Die Wall Street startete den Monat Juni gestern mit deutlichen Verlusten. Sowohl der Dow Jones als auch der S&P 500 gaben nach, während sich der technologielastige Nasdaq kaum bewegte. Hauptauslöser für die schlechte Stimmung waren einmal mehr die schwelenden Handelsspannungen. US-Finanzminister Scott Bessent kündigte zwar ein baldiges Gespräch zwischen Präsident Donald Trump und Chinas Präsident Xi Jinping an, um über eine vereinbarte Rücknahme von Zöllen auf kritische Mineralien zu sprechen. Doch die Rhetorik bleibt vergiftet: Trump warf Peking Vertragsbruch vor, was China umgehend als „haltlos“ zurückwies und mit Gegenmaßnahmen drohte. Analysten wie Oliver Pursche von Wealthspire Advisors sehen hierin die Kernursache für die Verunsicherung: „Investoren sind unsicher, was als Nächstes kommt.

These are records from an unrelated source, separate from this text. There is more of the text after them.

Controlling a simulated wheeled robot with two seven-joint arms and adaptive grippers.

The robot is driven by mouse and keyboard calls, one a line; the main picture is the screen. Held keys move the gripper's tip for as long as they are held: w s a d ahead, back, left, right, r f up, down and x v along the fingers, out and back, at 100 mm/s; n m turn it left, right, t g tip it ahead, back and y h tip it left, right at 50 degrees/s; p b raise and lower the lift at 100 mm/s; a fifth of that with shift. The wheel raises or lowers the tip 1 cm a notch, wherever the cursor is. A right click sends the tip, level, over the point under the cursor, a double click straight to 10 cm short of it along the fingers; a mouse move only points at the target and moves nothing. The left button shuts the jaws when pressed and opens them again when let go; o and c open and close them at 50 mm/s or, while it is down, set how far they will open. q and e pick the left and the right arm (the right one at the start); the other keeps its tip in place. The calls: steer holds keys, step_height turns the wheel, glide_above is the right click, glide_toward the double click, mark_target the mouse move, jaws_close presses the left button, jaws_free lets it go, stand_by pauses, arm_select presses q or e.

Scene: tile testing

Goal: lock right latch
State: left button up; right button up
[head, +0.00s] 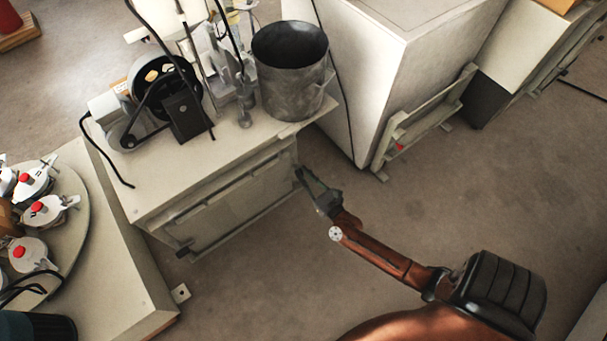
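A grey-white cabinet (140,200) stands at the centre left, with a framed panel (225,200) on its front. A small dark fitting (184,251) shows at the panel's lower left. My right gripper (301,175) reaches in from the lower right, with its tip by the cabinet's right front edge. Its fingers are seen edge-on and small, so I cannot tell whether they are open, or whether they touch the cabinet. I cannot make out a right latch; that spot is by the gripper tip and partly hidden. My left gripper is not in view.
On the cabinet stand a dark metal pot (291,75) and a motor with a belt wheel (165,90). A large white box-shaped unit (375,60) stands to the right. A round table (75,235) with red-capped vessels is at the left. The floor (480,190) at right is clear.

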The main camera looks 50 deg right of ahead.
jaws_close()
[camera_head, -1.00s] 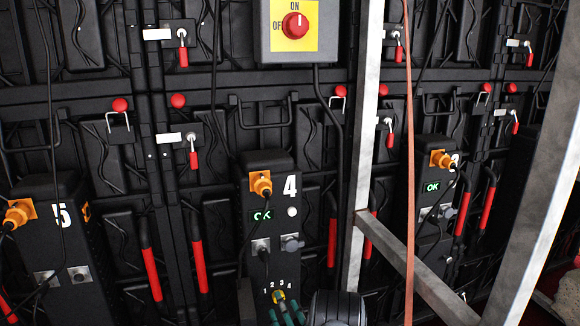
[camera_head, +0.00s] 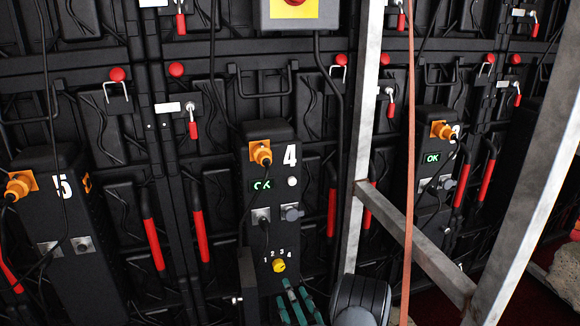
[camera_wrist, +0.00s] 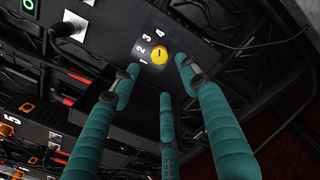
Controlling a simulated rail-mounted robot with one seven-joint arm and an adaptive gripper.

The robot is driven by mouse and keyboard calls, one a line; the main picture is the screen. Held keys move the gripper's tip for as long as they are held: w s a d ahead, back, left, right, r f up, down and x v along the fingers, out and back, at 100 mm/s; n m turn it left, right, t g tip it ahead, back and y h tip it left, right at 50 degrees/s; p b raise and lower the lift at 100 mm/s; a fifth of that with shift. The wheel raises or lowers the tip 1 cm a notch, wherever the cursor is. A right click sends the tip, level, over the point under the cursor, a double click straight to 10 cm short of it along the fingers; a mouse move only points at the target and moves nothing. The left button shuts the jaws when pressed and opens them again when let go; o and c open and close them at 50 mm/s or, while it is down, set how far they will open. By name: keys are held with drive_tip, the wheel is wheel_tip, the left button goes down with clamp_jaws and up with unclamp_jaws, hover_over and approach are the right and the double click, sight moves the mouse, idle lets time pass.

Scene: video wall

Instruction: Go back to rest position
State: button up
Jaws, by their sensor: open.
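My gripper (camera_head: 296,291) shows at the bottom middle of the head view, with teal fingers below and right of the yellow knob (camera_head: 279,265). The knob sits on the front of the black box marked 4 (camera_head: 270,222), under the digits 1 to 4. In the wrist view, my gripper (camera_wrist: 157,72) has its teal fingers spread apart with nothing between them. The yellow knob (camera_wrist: 159,57) lies beyond the fingertips there and appears free of them. The knob's exact setting is too small to tell.
Box 4 has a green OK display (camera_head: 262,185) and an orange plug (camera_head: 260,153). Box 5 (camera_head: 65,200) stands left. A grey metal post (camera_head: 365,110) with a diagonal brace (camera_head: 420,245) and a hanging orange strap (camera_head: 409,150) stand right. Red handles (camera_head: 151,245) line the wall.

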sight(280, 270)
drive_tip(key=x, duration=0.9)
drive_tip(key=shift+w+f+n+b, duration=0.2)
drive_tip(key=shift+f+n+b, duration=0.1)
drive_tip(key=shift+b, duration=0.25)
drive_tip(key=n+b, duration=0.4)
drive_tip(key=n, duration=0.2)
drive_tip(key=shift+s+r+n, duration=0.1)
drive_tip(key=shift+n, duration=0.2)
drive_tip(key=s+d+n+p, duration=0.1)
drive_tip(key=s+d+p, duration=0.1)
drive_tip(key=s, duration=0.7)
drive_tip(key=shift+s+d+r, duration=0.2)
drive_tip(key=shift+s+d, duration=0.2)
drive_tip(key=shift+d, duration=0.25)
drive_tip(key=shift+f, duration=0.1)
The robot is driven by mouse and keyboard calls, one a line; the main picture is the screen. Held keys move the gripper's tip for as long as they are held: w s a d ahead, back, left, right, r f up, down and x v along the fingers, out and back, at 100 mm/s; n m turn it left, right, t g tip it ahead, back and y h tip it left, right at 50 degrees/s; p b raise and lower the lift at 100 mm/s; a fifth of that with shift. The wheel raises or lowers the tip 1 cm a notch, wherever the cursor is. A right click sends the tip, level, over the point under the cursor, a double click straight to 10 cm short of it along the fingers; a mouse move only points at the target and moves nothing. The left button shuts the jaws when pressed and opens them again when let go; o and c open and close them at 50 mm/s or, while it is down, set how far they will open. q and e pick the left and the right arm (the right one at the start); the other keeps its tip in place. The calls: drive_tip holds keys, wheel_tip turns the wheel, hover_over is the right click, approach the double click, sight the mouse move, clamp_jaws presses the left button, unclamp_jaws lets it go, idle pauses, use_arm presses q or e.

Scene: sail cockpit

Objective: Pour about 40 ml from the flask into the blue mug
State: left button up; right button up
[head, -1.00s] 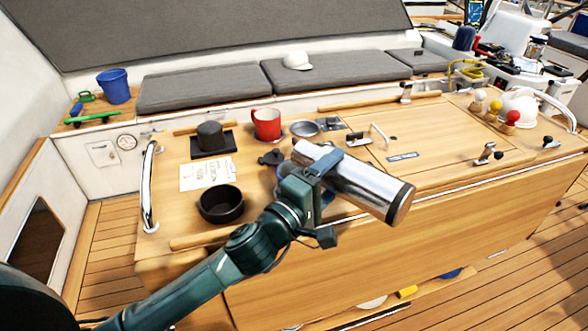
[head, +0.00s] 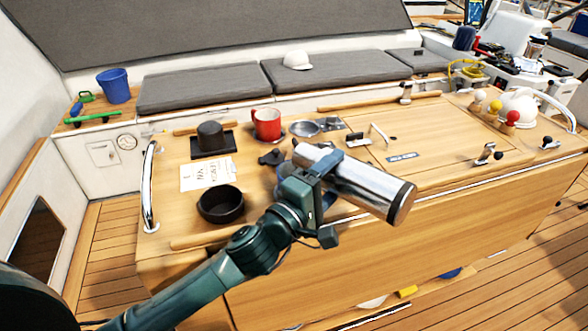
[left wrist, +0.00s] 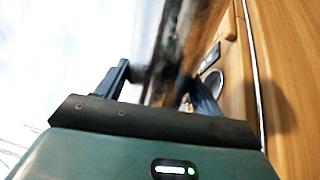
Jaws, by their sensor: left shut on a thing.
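The flask (head: 365,183) is a steel cylinder lying well over on its side above the table, one end to the upper left and the dark-rimmed end to the lower right. My left gripper (head: 318,178) is shut around its middle. In the left wrist view the flask (left wrist: 185,45) is a blurred shiny body between the fingers (left wrist: 155,90). The blue mug (head: 281,173) is mostly hidden behind my gripper and the flask; only a bit of blue shows. I cannot see any liquid or the mug's inside. My right gripper is not in view.
A red mug (head: 267,124), a black bowl (head: 220,205), a small metal bowl (head: 305,129), a black lidded pot (head: 211,137) and a small black knobbed piece (head: 271,158) stand on the wooden table (head: 170,215). A paper card (head: 207,174) lies at left.

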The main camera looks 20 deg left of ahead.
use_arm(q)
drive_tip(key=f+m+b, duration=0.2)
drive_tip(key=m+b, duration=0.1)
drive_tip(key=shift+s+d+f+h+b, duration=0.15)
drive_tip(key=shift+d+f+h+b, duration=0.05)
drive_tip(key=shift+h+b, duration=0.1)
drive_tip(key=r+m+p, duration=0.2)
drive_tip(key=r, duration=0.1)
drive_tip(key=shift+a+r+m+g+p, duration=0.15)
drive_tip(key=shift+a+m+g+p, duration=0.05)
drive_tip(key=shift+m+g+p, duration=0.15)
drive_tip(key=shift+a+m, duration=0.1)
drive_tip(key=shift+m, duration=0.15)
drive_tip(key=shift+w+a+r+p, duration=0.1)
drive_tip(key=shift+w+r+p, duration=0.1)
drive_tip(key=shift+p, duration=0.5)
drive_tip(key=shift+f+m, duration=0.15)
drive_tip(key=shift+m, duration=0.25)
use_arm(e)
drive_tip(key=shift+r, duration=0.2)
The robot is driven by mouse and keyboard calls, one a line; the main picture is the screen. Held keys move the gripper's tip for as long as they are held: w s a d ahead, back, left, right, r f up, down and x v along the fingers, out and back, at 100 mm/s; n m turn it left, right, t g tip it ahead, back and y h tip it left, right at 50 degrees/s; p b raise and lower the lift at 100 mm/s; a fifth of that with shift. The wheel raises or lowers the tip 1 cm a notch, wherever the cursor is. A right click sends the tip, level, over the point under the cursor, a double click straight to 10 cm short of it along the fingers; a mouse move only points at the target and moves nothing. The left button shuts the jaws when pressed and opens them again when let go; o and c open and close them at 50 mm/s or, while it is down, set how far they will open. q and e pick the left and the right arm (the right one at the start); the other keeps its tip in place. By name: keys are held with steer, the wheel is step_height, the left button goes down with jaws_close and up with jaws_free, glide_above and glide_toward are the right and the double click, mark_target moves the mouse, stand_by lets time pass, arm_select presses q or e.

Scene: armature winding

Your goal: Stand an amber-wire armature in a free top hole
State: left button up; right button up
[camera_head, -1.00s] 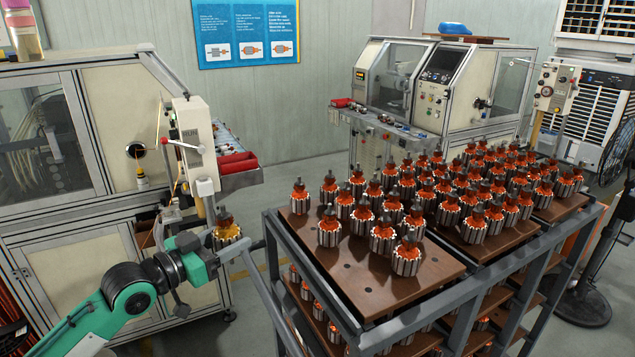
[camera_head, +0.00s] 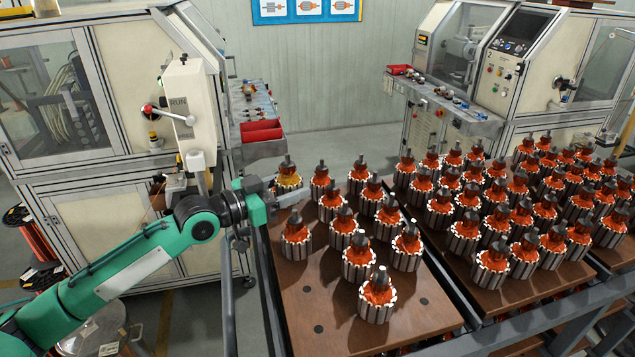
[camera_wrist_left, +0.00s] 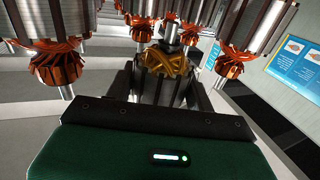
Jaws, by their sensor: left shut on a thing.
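My left gripper (camera_head: 286,194) is shut on an amber-wire armature (camera_head: 289,180). I hold it upright at the back left corner of the near wooden board (camera_head: 300,292). In the left wrist view its yellow-amber winding (camera_wrist_left: 167,62) shows between the fingers of my left gripper (camera_wrist_left: 165,88). The board bears several orange-red armatures (camera_head: 376,296), standing upright. Dark open holes show in the board's front part, one at the front left (camera_head: 318,328) and one at the right (camera_head: 424,301). I cannot tell whether the held armature's lower end touches the board. My right gripper is out of view.
More boards to the right are crowded with standing armatures (camera_head: 495,268). Neighbouring armatures (camera_wrist_left: 58,66) hang close on both sides in the wrist view. The rack's grey rail (camera_head: 265,285) runs along the left. A winding machine (camera_head: 110,110) stands behind my left arm.

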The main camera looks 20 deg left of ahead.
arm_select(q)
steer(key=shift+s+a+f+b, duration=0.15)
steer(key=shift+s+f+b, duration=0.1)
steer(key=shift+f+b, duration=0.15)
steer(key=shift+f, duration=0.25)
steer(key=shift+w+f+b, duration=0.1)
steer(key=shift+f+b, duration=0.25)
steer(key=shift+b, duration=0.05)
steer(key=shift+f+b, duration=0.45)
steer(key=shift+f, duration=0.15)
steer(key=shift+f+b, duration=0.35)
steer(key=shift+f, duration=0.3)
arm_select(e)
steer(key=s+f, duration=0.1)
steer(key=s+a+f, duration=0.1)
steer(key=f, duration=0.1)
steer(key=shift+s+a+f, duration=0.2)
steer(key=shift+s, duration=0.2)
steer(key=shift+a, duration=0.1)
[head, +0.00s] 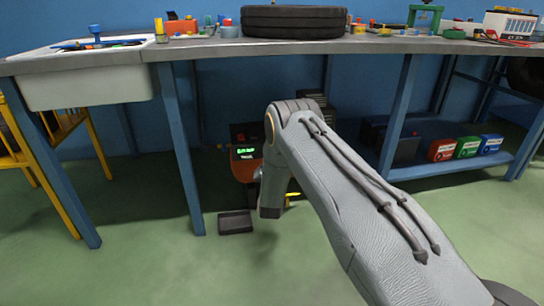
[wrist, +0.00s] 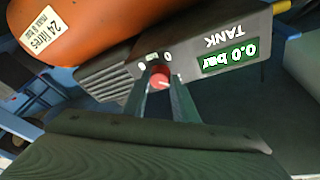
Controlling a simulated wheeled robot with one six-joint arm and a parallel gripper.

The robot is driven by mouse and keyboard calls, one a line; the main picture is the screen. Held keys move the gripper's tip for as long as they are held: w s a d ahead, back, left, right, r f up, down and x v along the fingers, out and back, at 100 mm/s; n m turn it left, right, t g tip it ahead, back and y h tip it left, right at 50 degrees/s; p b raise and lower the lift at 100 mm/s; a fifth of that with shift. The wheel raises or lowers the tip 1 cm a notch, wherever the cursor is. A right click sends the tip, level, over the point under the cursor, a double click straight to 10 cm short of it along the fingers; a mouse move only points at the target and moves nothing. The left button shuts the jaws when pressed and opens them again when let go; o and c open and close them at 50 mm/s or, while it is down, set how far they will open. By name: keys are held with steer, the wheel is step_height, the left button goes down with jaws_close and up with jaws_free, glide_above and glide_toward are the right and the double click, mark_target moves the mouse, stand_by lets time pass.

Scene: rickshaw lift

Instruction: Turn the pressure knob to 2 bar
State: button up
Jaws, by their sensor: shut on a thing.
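The orange compressor (head: 243,168) stands on the floor under the workbench in the head view, partly hidden by my arm. In the wrist view its orange tank (wrist: 110,35) and grey panel (wrist: 205,45) appear upside down. The red pressure knob (wrist: 159,79) sits on the panel's edge. My gripper (wrist: 160,86) has its two fingers on either side of the knob and is shut on it. A scale with a 0 and an 8 shows beside the knob. The green display (wrist: 230,56), marked TANK, reads 0.0 bar. My gripper's fingers are hidden in the head view.
Blue bench legs (head: 180,150) stand left and right of the compressor, with the worktop (head: 240,45) above. A small dark pedal-like block (head: 236,222) lies on the floor. A low shelf (head: 450,165) at the right holds coloured boxes.

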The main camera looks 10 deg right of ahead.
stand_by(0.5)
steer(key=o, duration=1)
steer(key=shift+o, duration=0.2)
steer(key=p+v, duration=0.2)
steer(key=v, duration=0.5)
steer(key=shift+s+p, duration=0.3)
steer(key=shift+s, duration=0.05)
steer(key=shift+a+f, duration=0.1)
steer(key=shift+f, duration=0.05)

Das erschwert Entscheidungen.“ Die Befürchtung steht im Raum, dass sich Präsident Trump aus Eigeninteresse in eine unnachgiebige Position manövriert.

Zusätzlich Öl ins Feuer gossen neue Wirtschaftsdaten. Der vielbeachtete Einkaufsmanagerindex für das verarbeitende Gewerbe (ISM PMI) lag im Mai mit 52,0 Punkten zwar über der Wachstumsschwelle von 50, verfehlte aber die Prognosen von 52,3. Zwar bedeutet dies eine Verbesserung gegenüber dem Vormonat (50,2), doch die verpasste Erwartungshaltung wird von vielen als negatives Signal für den US-Dollar und die Robustheit des Sektors gewertet. Noch deutlicher fielen die Bauausgaben im April aus: Statt des erwarteten Anstiegs um 0,3% meldete das Handelsministerium einen Rückgang um 0,4%. Besonders der private Wohnungsbau litt unter einem Minus von 0,9%, wobei Einfamilienhausprojekte sogar um 1,1% nachgaben. Als Gründe werden höhere Kreditkosten, ein steigendes Angebot an unverkauften Häusern – das höchste seit 2007 – und die allgemeine Unsicherheit durch Trumps Handelspolitik genannt, einschließlich der jüngsten Verdopplung der Zölle auf Stahl und Aluminium auf 50%. Auch die Bauausgaben der Industrie gingen zurück. Einziger Lichtblick waren steigende Ausgaben der öffentlichen Hand. Diese Konjunktursorgen wiegen schwer.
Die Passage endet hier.